### Required work
Your copy should be exact, beginning at the line containing "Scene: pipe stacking" and ending at the line containing "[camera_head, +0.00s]", with both lines kept and every picture dropped.

- - - -

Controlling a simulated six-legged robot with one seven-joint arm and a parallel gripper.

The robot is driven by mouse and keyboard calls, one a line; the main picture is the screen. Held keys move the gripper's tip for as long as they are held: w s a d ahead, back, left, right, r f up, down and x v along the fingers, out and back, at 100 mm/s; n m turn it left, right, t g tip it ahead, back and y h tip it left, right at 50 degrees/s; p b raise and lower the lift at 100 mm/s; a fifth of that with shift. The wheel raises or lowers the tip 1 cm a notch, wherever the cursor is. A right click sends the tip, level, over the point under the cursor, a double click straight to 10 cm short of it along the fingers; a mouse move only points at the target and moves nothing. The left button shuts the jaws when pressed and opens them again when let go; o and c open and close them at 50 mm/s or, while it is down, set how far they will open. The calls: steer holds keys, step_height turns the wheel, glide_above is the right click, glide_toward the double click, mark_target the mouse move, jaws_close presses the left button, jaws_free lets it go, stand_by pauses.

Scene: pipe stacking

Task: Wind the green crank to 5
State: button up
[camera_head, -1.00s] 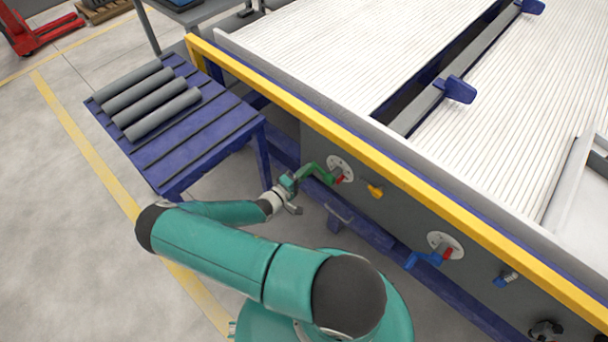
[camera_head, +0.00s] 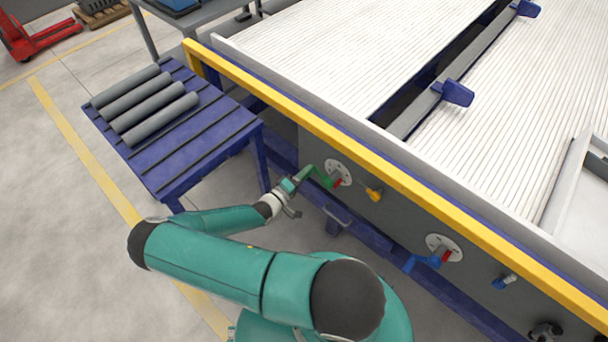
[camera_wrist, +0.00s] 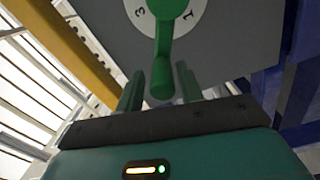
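The green crank (camera_head: 321,176) is mounted on a round white dial (camera_head: 344,170) on the grey side panel, with a red mark beside its hub. In the wrist view the crank's handle (camera_wrist: 162,80) points down between the fingers, and the dial (camera_wrist: 199,12) shows a 3 on the left and a 1 on the right. My gripper (camera_wrist: 160,88) is open around the handle end, with a gap visible on each side. In the head view my gripper (camera_head: 292,185) is at the crank's outer end. The dial's other numbers are hidden or too small to read.
A yellow rail (camera_head: 300,117) runs above the panel. A yellow valve handle (camera_head: 374,194) and a blue crank (camera_head: 425,262) sit to the right. A blue table (camera_head: 190,150) with several grey pipes (camera_head: 153,113) stands at the left. Bare floor lies at the lower left.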

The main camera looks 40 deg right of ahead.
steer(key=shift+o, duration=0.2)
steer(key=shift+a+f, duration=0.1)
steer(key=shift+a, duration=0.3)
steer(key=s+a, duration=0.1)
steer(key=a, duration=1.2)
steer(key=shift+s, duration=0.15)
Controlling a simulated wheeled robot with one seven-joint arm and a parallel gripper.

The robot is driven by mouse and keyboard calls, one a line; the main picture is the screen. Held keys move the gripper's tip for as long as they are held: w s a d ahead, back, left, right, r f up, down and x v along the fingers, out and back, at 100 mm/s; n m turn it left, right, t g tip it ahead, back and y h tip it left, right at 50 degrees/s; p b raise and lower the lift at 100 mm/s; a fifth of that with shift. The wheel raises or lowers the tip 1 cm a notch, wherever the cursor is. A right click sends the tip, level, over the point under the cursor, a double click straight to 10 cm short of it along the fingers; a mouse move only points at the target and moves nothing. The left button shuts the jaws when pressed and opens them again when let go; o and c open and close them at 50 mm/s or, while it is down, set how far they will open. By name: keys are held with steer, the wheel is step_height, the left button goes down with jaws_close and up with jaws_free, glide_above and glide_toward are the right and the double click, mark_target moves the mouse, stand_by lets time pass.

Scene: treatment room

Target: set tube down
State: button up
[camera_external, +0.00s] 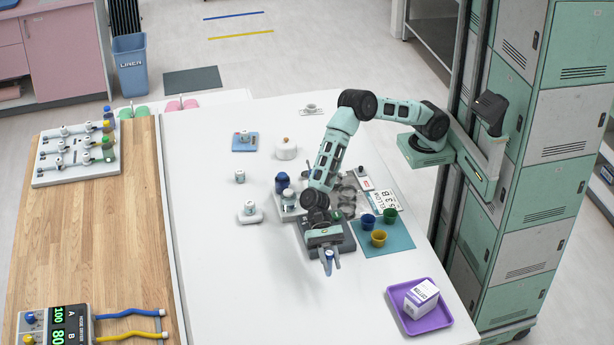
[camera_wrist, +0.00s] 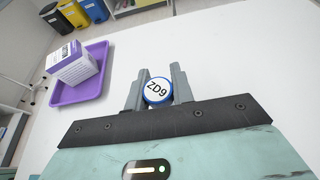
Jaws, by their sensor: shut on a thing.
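A purple tray (camera_external: 400,322) with a white and purple box (camera_external: 421,299) stands to the right. A teal mat (camera_external: 398,241) with blue, green and yellow cups (camera_external: 379,238) lies behind it. The table's front left is clear.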

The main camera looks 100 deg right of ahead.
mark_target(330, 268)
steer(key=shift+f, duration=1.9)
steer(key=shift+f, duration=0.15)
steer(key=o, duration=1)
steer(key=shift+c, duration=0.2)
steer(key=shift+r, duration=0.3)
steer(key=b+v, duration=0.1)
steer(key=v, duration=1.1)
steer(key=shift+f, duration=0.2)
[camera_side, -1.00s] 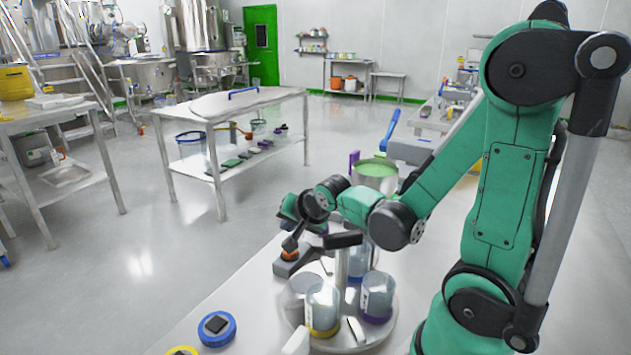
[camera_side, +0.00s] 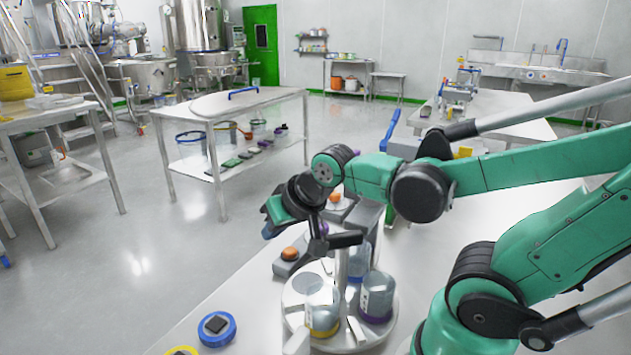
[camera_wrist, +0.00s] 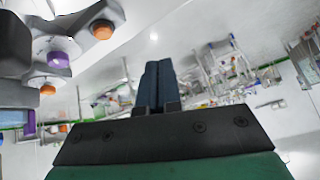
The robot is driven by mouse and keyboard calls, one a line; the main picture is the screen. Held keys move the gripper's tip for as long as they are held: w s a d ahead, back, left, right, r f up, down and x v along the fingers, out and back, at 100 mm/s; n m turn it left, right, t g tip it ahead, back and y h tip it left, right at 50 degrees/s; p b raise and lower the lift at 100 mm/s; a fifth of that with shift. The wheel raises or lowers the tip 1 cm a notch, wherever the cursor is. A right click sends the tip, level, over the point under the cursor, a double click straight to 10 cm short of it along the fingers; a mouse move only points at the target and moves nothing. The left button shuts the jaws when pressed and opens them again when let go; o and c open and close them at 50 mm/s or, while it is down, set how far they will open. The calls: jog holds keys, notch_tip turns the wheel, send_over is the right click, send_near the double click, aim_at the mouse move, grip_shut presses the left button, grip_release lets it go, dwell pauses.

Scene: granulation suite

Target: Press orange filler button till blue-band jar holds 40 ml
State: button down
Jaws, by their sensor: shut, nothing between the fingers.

- - - -

### Solution below
Scene: pipe stacking

Task: Wind the green crank to 5
State: button up
[camera_head, -1.00s] 
[camera_head, +0.00s] 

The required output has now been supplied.